_Instructions for the task_
Only the lines from the top of the records below through the line containing "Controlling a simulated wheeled" should be printed, exactly and without pictures.

_Records provided_
>> START
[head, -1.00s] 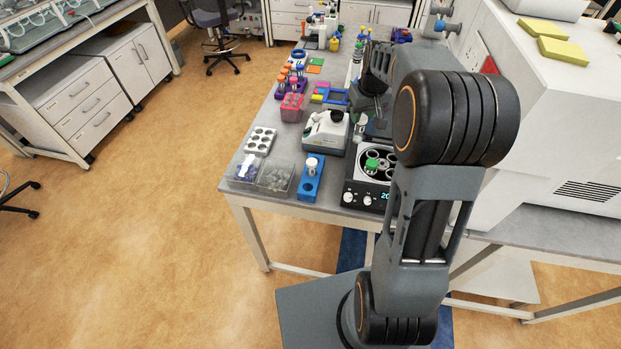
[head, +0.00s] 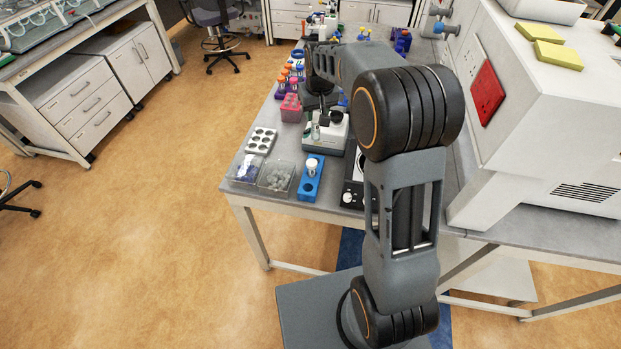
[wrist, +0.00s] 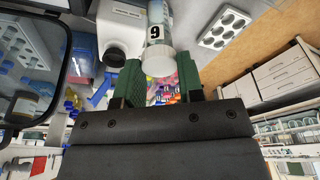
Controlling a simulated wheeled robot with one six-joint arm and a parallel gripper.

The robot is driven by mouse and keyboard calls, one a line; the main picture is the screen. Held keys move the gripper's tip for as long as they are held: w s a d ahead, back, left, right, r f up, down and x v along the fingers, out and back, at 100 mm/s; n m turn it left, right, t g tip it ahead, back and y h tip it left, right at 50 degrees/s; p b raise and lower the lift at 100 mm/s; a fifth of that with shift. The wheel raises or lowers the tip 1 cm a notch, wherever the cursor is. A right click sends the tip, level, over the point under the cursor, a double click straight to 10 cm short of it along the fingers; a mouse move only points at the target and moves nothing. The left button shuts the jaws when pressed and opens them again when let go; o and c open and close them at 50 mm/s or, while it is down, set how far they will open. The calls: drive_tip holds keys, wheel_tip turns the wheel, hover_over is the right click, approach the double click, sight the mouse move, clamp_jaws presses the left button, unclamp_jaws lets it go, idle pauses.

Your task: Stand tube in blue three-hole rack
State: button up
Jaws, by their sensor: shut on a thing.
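The blue three-hole rack (head: 308,191) stands near the front edge of the bench in the head view. A white-capped tube (head: 312,165) stands in its far part, and the nearer part looks unoccupied. My gripper (wrist: 158,82) has green-lined fingers shut on a clear tube with a white cap (wrist: 158,62) and a dark number on its label. The held tube also shows in the head view (head: 316,130), small and roughly upright, in front of the white device, behind the rack and above the bench. My arm hides part of the bench to the right.
Left of the rack are two clear bins (head: 275,176) and a white multi-well block (head: 261,140). A white device (head: 336,138) stands behind the rack. A black instrument (head: 353,195) is close on its right, partly hidden. A pink rack (head: 291,108) stands further back.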

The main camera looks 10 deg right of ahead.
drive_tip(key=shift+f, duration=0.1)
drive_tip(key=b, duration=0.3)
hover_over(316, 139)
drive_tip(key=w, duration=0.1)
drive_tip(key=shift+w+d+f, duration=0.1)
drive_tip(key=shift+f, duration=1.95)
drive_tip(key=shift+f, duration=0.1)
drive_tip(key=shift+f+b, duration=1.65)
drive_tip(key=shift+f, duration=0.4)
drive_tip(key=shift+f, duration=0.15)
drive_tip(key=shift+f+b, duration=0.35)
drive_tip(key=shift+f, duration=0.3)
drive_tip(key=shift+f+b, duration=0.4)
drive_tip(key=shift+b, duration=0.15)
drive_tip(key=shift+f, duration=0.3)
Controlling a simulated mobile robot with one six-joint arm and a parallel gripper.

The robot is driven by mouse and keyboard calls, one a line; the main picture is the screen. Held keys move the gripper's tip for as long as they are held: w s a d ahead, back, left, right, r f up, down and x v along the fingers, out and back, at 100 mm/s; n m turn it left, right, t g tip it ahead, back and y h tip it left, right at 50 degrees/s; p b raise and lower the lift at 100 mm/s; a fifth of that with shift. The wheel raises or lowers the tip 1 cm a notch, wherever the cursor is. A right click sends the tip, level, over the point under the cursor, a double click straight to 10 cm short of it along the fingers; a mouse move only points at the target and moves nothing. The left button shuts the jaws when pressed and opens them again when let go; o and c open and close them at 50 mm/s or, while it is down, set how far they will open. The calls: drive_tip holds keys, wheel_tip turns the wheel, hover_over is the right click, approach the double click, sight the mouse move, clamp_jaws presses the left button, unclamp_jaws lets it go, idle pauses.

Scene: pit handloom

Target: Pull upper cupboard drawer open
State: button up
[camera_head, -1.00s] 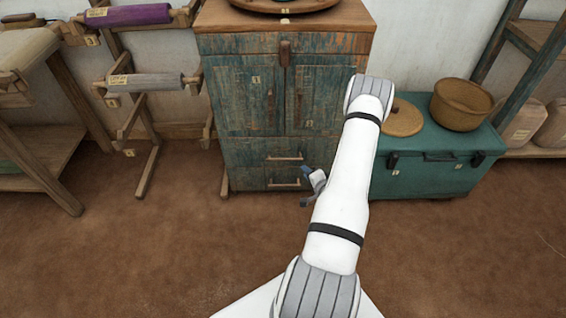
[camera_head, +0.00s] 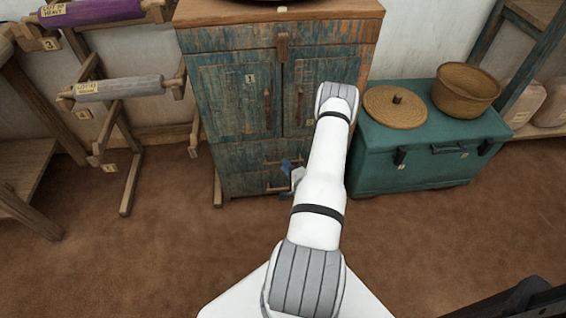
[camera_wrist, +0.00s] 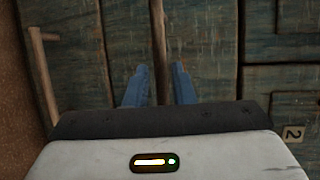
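The worn teal wooden cupboard (camera_head: 235,95) stands ahead, with two doors above two drawers. Its upper drawer (camera_head: 243,158) looks flush with the front, and so does the lower drawer (camera_head: 243,183). My gripper (camera_head: 291,166) is at the drawers, partly hidden by my arm in the head view. In the wrist view, which is turned sideways, the blue fingers (camera_wrist: 159,88) are open. The upper drawer's bar handle (camera_wrist: 159,40) runs between them, with a gap on each side. I cannot tell how deep the fingers reach around it. The lower drawer's handle (camera_wrist: 42,80) is at the left.
A teal chest (camera_head: 420,165) with a round lid (camera_head: 394,106) and a brown basket (camera_head: 465,90) stands right of the cupboard. Wooden racks with yarn rolls (camera_head: 118,88) stand at the left. The brown floor (camera_head: 130,255) in front is clear.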

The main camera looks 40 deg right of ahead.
>> END
_Full answer_
[head, -1.00s] 
[head, +0.00s] 
[wrist, +0.00s] 
Controlling a simulated wheeled robot with one six-joint arm and a parallel gripper.

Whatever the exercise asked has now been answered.